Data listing
## BEGIN
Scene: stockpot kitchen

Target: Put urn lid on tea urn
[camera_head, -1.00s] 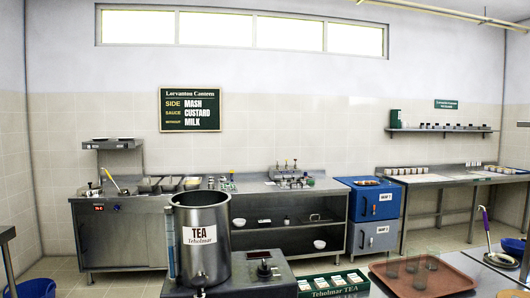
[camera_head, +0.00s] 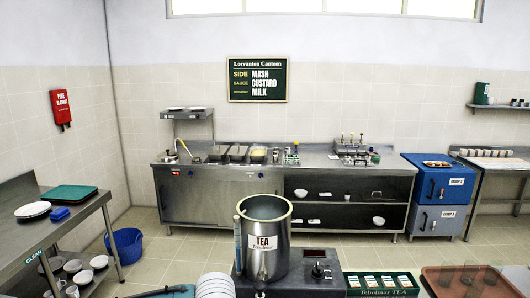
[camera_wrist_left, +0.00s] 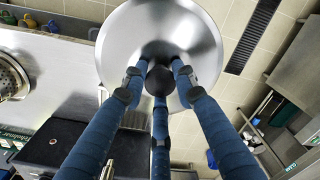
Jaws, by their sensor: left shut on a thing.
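The urn lid (camera_wrist_left: 190,30) is a shiny round steel disc with a black knob (camera_wrist_left: 160,80). In the left wrist view the blue fingers of my left gripper (camera_wrist_left: 160,85) are closed around the knob. The lid is clear of the floor, and the fingers hide part of it. In the head view the steel tea urn (camera_head: 280,262), labelled TEA, stands upright at the lower middle, with its top open. My right gripper is in neither view.
A dark unit with a knob (camera_head: 318,270) stands right of the urn, and a green tea box (camera_head: 380,284) lies further right. A brown tray (camera_head: 440,280) holds glasses. A stack of white plates (camera_head: 215,286) is left of the urn. A steel shelf table (camera_head: 70,225) is at far left.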

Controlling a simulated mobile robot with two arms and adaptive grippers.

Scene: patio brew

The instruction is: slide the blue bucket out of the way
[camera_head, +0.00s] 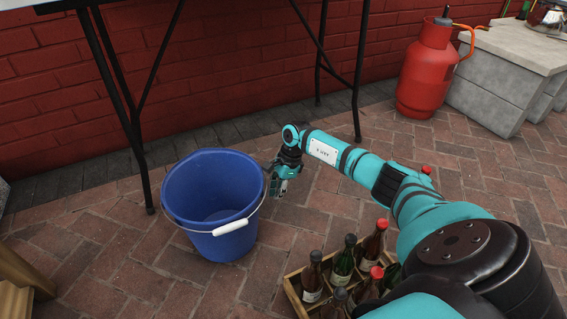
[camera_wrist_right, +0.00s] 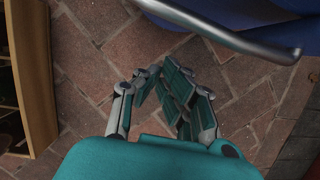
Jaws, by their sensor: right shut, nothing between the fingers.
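The blue bucket (camera_head: 212,205) stands upright on the brick paving at the left in the head view, with its wire handle and white grip (camera_head: 230,227) hanging over the front. It looks empty. My right gripper (camera_head: 277,190) is low, just right of the bucket; whether they touch cannot be told. In the right wrist view the gripper (camera_wrist_right: 163,90) is shut and empty above the paving, and the bucket's blue wall (camera_wrist_right: 215,12) and metal handle (camera_wrist_right: 235,42) show at the top. My left gripper is not in view.
A wooden crate (camera_head: 292,288) of several bottles stands right of the bucket, under my right arm; its side (camera_wrist_right: 36,75) shows at the left in the wrist view. A table with black legs (camera_head: 140,165) stands behind. A red gas cylinder (camera_head: 428,70) stands by grey blocks (camera_head: 500,85).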

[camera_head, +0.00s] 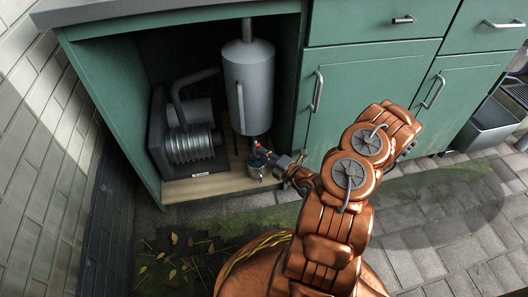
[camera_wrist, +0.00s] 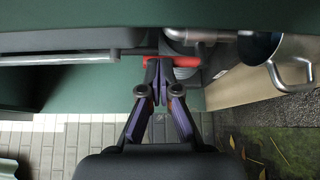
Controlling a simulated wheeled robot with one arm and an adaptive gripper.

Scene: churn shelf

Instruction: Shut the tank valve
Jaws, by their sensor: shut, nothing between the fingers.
## END
- **Given task**:
Here the job is to quote the lines from the one with "[camera_wrist, +0.00s]" through the end of the material, both included, exactly; please skip the pictures.

- **Worked solution**:
[camera_wrist, +0.00s] 
Controlling a simulated wheeled robot with one arm and an adaptive gripper.

Scene: churn shelf

Instruction: Shut the tank valve
Jaws, by their sensor: shut, nothing between the fingers.

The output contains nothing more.